LESLIE: Ray in Florida’s interested in talking about some alternative energy. How can we help you?
RAY: I’m interested in the uni-shingles; like a solar – it’s not a solar panel but they are like shingles that go on your roof, but they’re actually solar shingles that absorb energy.
TOM: So the roof shingles actually act as a solar panel with this particular product?
RAY: That’s correct.
TOM: Ray, I think you’re talking about something that’s called UNI-SOLAR shingles. Solar shingles. They’re not uni-shingles. They’re UNI-SOLAR shingles. And basically, what they are is they are – it’s a rolled-up solar panel that has a power rating of about 17 watts. It’s lightweight, it’s flexible, it looks just like roofing shingles. So it sort of gets installed in the roofing system, just like another row of shingles would be; except that this particular row is designed to collect solar energy. It’s really a pretty cool idea and they seem to be gaining in popular. You know, they’re freeze-resistant; they’re used in residential buildings; they’re used in commercial buildings.
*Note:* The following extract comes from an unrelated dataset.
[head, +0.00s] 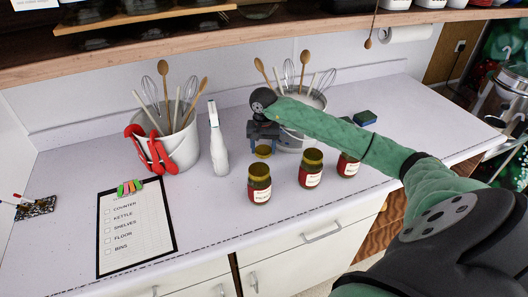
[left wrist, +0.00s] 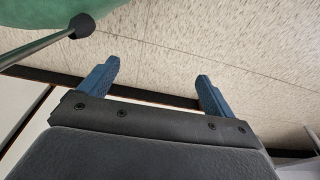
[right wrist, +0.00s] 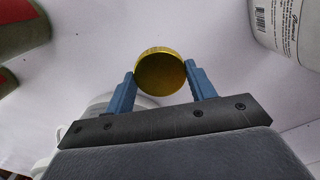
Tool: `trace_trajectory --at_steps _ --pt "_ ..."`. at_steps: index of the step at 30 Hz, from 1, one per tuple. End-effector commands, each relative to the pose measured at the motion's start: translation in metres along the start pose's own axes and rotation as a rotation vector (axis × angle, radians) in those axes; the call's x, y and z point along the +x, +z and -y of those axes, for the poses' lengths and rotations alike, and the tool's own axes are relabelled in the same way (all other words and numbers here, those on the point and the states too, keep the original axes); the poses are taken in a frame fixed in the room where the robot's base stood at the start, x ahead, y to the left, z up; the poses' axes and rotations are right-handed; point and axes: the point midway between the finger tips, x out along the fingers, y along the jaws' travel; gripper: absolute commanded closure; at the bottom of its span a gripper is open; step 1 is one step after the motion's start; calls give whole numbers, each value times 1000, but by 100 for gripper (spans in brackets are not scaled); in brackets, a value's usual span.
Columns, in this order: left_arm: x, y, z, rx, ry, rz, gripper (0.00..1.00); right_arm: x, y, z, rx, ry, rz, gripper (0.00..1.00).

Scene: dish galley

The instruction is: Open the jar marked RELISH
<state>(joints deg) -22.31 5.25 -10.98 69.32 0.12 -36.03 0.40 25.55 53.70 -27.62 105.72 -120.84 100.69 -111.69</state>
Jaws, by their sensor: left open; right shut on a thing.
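My right gripper (head: 263,139) is shut on a gold jar lid (head: 263,152). The right wrist view shows the lid (right wrist: 160,72) between the two blue fingers, with no jar visible under it. Whether it touches the counter I cannot tell. Three dark jars with red and white labels stand upright just in front: a left jar (head: 259,185), a middle jar (head: 311,170) and a right jar (head: 346,167), the last partly hidden by my arm. Their label words are too small to read surely. My left gripper (left wrist: 155,82) is open and empty, outside the head view.
A white spray bottle (head: 218,150) stands left of my right gripper. A checklist clipboard (head: 133,235) lies at front left. A blue sponge (head: 365,118) lies at back right.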

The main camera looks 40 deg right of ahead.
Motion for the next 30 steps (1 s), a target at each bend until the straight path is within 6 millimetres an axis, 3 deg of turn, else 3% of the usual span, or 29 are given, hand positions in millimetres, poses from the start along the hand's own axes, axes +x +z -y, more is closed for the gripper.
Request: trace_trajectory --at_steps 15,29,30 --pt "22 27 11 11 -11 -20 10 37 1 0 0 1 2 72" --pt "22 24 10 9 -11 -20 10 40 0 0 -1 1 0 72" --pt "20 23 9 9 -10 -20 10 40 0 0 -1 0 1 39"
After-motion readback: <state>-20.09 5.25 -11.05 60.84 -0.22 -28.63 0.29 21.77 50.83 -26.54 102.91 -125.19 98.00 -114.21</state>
LESLIE: And I think interesting to know is that they sort of have a peel-and-stick adhesive, but that backing is capable of withstanding 160 mile-per-hour winds. So it’s good for the Florida area.
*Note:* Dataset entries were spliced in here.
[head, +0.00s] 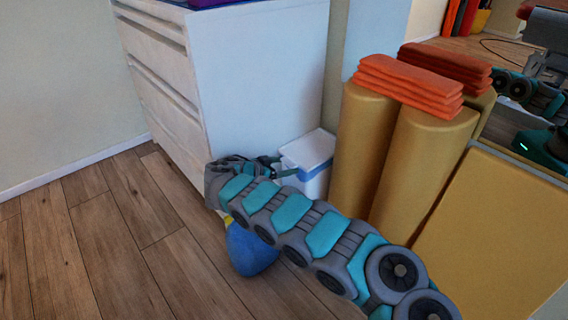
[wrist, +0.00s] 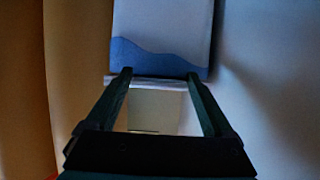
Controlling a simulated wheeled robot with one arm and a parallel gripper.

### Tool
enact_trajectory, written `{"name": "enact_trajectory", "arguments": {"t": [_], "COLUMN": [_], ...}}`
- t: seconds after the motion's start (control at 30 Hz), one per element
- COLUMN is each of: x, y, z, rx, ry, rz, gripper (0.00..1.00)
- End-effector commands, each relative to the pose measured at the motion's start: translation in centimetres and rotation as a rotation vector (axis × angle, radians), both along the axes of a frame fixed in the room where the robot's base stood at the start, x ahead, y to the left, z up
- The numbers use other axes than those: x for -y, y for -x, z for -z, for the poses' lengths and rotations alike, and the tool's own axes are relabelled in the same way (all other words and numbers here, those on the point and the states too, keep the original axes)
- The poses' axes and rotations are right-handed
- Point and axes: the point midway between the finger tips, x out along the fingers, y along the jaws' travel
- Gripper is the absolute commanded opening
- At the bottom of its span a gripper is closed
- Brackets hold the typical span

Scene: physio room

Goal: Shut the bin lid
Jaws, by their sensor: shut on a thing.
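The bin (head: 316,172) is a small white box with a blue band, standing on the floor between the white drawer unit and the yellow rolls. Its pale lid (head: 308,148) is on top; I cannot tell whether it lies fully flat. My gripper (head: 281,168) reaches the bin's left side at lid height, and my arm hides the lower left of the bin. In the wrist view the bin's white and blue face (wrist: 165,35) fills the top. The fingers of my gripper (wrist: 159,76) are spread on either side of a pale edge, which seems to be the lid's.
The white drawer unit (head: 265,75) is close behind the bin. Yellow rolls (head: 420,165) with folded orange towels (head: 408,86) on top stand to its right. A blue rounded object (head: 250,250) lies under my arm. The wooden floor at left (head: 90,240) is clear.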

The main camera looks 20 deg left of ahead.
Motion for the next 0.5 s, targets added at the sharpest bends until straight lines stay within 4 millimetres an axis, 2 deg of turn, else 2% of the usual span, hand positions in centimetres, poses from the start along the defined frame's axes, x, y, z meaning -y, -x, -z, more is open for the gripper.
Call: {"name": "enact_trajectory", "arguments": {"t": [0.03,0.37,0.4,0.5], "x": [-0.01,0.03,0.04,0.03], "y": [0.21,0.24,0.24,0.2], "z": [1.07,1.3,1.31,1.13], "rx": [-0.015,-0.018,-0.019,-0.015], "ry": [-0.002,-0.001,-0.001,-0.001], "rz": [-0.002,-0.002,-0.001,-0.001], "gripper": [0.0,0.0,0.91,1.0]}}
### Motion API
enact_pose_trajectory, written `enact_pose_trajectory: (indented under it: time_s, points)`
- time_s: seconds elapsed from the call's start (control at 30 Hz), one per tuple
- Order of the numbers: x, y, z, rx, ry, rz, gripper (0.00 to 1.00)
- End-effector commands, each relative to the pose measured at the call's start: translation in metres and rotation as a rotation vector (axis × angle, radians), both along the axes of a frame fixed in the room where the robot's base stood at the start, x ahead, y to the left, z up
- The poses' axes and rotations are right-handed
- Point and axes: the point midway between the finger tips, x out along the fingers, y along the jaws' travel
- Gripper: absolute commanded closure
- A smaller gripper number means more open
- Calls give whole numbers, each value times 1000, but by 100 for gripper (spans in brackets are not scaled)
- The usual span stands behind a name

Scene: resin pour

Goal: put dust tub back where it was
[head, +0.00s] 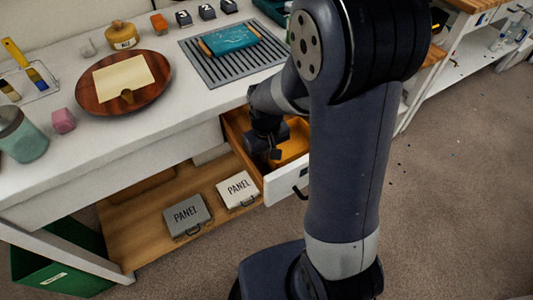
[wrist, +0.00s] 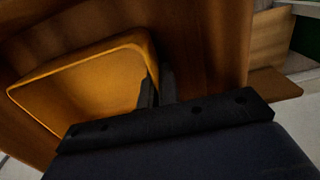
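The dust tub looks to be the orange, open-topped tub (head: 294,143), inside the pulled-out drawer (head: 284,186) under the bench. It fills the left of the wrist view (wrist: 85,85) and looks empty, its near part hidden by my gripper. My gripper (head: 274,154) reaches down into the drawer at the tub's left side. In the wrist view, its two dark fingers (wrist: 159,85) are close together at the tub's right wall, one on each side of it, and look shut on that wall. Whether the tub rests on the drawer floor cannot be told.
The bench top holds a round wooden tray (head: 90,98), a slotted grey mat (head: 205,68) with a teal piece (head: 229,38), a yellow jar (head: 122,36) and a teal-grey jar (head: 22,140). Two panel cases (head: 187,215) (head: 238,189) lie on the lower shelf. Open floor (head: 455,190) lies right.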

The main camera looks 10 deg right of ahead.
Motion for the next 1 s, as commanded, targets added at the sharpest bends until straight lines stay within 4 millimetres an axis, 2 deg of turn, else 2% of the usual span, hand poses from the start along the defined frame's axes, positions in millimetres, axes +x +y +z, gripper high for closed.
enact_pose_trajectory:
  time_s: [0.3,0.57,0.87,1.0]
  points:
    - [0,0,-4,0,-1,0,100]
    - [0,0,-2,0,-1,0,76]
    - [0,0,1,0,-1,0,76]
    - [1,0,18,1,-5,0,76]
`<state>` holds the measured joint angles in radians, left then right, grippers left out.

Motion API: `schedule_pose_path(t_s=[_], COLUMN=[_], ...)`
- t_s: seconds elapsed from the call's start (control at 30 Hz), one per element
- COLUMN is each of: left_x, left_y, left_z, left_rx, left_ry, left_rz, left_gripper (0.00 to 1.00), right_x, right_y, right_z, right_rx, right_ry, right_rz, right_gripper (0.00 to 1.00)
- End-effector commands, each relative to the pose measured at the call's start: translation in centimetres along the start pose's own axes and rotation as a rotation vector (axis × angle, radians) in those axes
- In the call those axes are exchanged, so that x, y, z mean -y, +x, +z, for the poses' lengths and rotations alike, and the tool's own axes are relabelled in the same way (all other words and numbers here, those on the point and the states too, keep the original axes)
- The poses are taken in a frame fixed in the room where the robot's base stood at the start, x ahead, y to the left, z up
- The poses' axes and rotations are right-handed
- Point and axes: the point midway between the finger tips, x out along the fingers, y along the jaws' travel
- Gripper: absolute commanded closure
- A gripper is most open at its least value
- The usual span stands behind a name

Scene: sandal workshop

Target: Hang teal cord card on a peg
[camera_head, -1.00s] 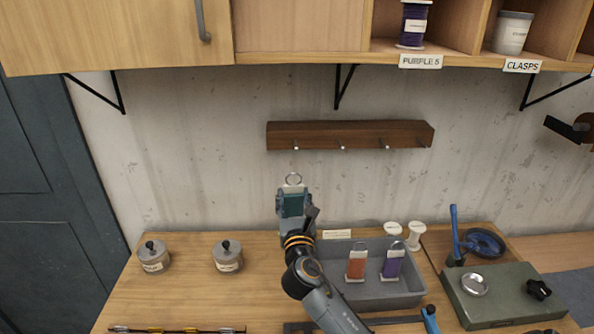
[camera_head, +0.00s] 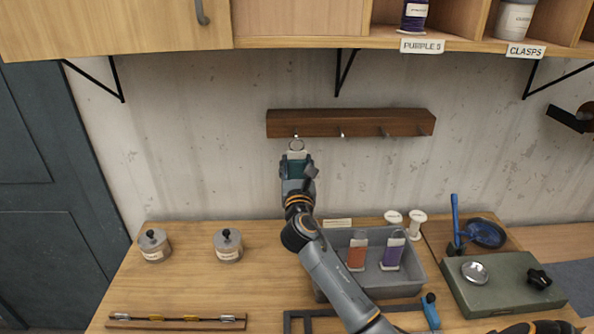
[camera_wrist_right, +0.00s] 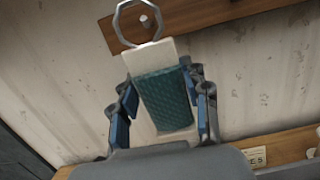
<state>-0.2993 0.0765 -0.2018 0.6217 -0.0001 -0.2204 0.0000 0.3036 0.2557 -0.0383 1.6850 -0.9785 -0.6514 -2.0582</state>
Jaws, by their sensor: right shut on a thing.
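The teal cord card (camera_head: 297,167) is a white card wound with teal cord, with a metal ring at its top. It also shows in the right wrist view (camera_wrist_right: 165,98), upright and slightly tilted. My right gripper (camera_head: 297,172) is shut on it, its fingers (camera_wrist_right: 165,105) at the card's sides. The dark wooden peg rail (camera_head: 350,123) is on the wall just above. In the right wrist view the ring frames the tip of a peg (camera_wrist_right: 146,20); whether the ring is around the peg or only in front of it I cannot tell. My left gripper is not in view.
A grey tray (camera_head: 418,285) below holds an orange card (camera_head: 357,252) and a purple card (camera_head: 393,252). Two lidded pots (camera_head: 228,246) stand at the left. The other pegs (camera_head: 383,133) are bare. A shelf overhangs above.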

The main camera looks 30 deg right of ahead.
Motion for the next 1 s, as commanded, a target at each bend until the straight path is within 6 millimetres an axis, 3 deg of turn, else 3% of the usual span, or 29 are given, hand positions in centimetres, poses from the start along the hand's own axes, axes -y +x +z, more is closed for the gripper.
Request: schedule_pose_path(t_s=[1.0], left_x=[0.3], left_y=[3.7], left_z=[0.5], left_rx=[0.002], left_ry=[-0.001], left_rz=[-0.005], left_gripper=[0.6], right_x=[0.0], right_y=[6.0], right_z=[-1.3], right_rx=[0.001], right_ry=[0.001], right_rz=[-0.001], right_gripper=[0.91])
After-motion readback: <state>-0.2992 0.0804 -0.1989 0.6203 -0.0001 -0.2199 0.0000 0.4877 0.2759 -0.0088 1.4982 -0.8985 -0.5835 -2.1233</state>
RAY: That’s what I was worried about.
TOM: Yeah, well they seem to have that nailed down; no pun intended. I mean I think it makes a lot of sense. Now, I haven’t had a chance to look into the pricing and do a cost benefit analysis. I would encourage you to do that because that’s really important. A lot of the solar systems are expensive but perhaps there are some discounts available to you or some energy credits available to you. And if so, it might make some economic sense. But I think it’s a pretty cool technology.
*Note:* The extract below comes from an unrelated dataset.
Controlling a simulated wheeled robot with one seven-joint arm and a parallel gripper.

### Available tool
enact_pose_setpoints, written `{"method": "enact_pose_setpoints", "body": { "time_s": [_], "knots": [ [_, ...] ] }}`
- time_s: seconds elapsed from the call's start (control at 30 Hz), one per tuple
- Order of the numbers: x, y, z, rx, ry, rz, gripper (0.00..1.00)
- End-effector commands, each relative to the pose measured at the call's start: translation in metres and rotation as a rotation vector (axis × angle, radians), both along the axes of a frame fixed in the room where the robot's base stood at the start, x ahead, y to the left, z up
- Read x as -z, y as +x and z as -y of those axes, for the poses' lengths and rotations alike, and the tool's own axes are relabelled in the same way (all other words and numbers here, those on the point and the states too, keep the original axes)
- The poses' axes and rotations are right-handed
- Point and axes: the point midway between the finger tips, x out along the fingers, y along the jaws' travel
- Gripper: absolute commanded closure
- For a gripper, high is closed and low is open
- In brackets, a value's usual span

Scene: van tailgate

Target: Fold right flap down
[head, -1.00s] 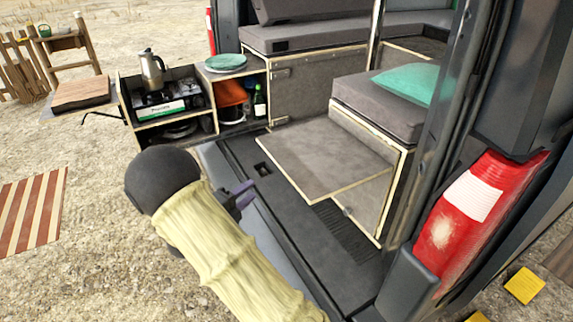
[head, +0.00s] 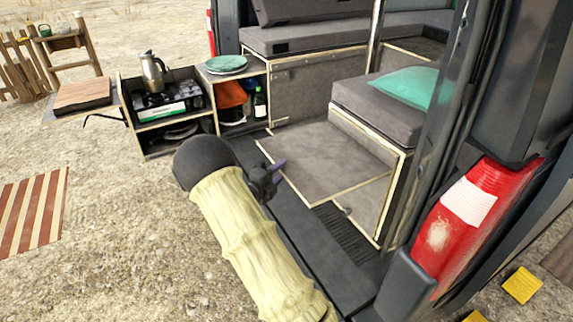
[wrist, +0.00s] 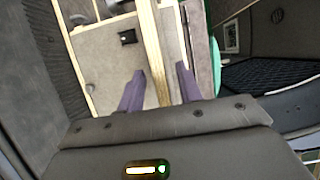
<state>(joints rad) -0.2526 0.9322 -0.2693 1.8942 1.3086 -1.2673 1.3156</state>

LESLIE: There’s two different systems that they offer and one is a laminate system, which goes directly on top of your roofing material. And then there’s another one that’s a shingle system. And this one’s not as wind resistant because it actually replaces the shingle itself. This one’s only resistant to 80 miles per hour. But the one that’s a laminate that would go over your roof, that’s the one that’s to 160. So keep that in mind, Ray.